Refer to (3) for details of charge metering and the data line driver
application.  This disclosure covers modifications to the two stages
of the analog subsystem of the driver.  The track/hold stage is
modified for operation in the high voltage mode with minimum power
supply voltage range, and the output or analog latch stage is
modified for demultiplexed operation, in which each driver output
serves multiple data lines in time sequence, with minimal additional
components.  The two modified stages may be used independently or in
combination.  High voltage mode means that the two inversion states
required by the liquid crystal, one below (-) and one above (+) the
common electrode voltage, are both directly generated by the driver
circuit.  The new circuits are shown in Fig. 1.  A timing diagram of
the track/hold stage in each of the two inversion states is shown in
Fig. 2.  No threshold correcting reference voltage generator (3) is
shown because the intended application is one in which all required
data line drivers are integrated into the same chip, so threshold
variation is negligible.  If needed, it may be incorporated.  The
digital subsystem of the driver is conventional for sampled-staircase
drivers and so is not shown.

      The track/hold stage of Fig. 1 is an inverting charge-metering
sampling circuit.  In the prior art, such circuits use a power supply
voltage range that substantially exceeds the output voltage range.

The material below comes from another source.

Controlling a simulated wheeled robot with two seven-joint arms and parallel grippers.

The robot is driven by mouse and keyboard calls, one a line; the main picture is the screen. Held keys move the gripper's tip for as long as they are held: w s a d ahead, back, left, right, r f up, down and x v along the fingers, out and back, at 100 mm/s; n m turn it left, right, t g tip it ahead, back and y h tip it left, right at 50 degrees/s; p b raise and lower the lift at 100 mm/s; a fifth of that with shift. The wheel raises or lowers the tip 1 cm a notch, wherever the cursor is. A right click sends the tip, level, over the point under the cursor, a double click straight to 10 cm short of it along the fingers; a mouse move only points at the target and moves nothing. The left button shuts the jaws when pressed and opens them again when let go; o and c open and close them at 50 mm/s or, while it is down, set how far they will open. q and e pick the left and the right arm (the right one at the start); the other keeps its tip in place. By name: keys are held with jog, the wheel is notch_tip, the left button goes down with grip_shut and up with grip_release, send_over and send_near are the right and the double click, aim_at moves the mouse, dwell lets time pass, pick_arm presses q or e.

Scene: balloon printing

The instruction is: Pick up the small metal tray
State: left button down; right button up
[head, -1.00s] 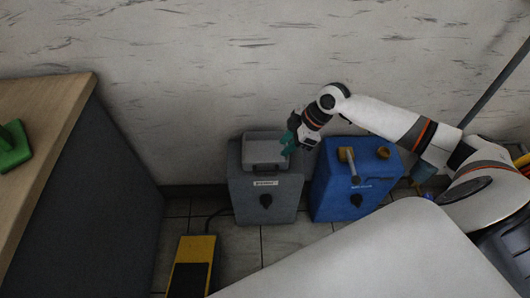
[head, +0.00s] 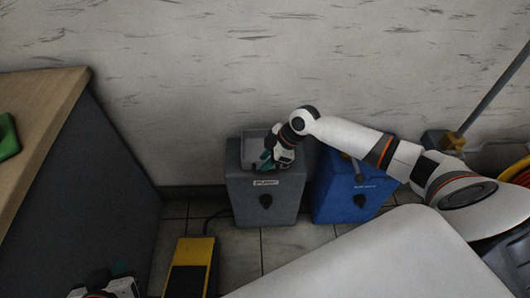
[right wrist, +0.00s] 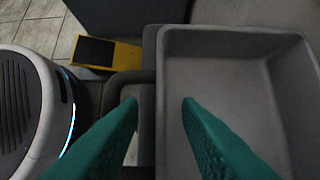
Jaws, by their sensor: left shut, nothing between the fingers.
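The small metal tray (head: 250,148) is grey and sits on top of the grey pump box (head: 265,205) by the wall; my right gripper hides part of it. In the right wrist view the tray (right wrist: 235,75) is empty and fills the right side. My right gripper (head: 266,163) is open at the tray. In the right wrist view its green fingers (right wrist: 159,100) are apart on either side of the tray's near-left wall, one outside and one over the inside. Contact cannot be told. My left gripper (head: 120,269) is shut and empty at the bottom left.
A blue box (head: 350,200) stands right of the pump box, partly under my right arm. A yellow pedal (head: 191,268) lies on the tiled floor in front. A wooden-topped counter (head: 45,105) with a green object (head: 8,137) is at the left.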

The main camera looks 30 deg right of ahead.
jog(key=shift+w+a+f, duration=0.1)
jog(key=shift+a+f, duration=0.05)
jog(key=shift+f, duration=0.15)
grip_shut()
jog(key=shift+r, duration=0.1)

This is because the voltage ranges of the input staircase waveform
and the output must be disjoint.  The new circuit avoids that problem
by including two charge-metering transistors, NMOS 1 which supplies
the output in the + inversion state and PMOS 2 which serves the -
inversion state.  The input staircase for the NMOS has approximately
the same voltage range as the output when the PMOS is used, and the
input staircase for the PMOS approximately the same as the output for
the NMOS, so for this design the overall output range of the
track/hold stage is 2 to 12 V for a power supply range of 0 to 12 V.
The second stage drops the voltage by 1 V, so the final output
voltage range is 1 to 11 V.  When NMOS 1 is active, PMOS...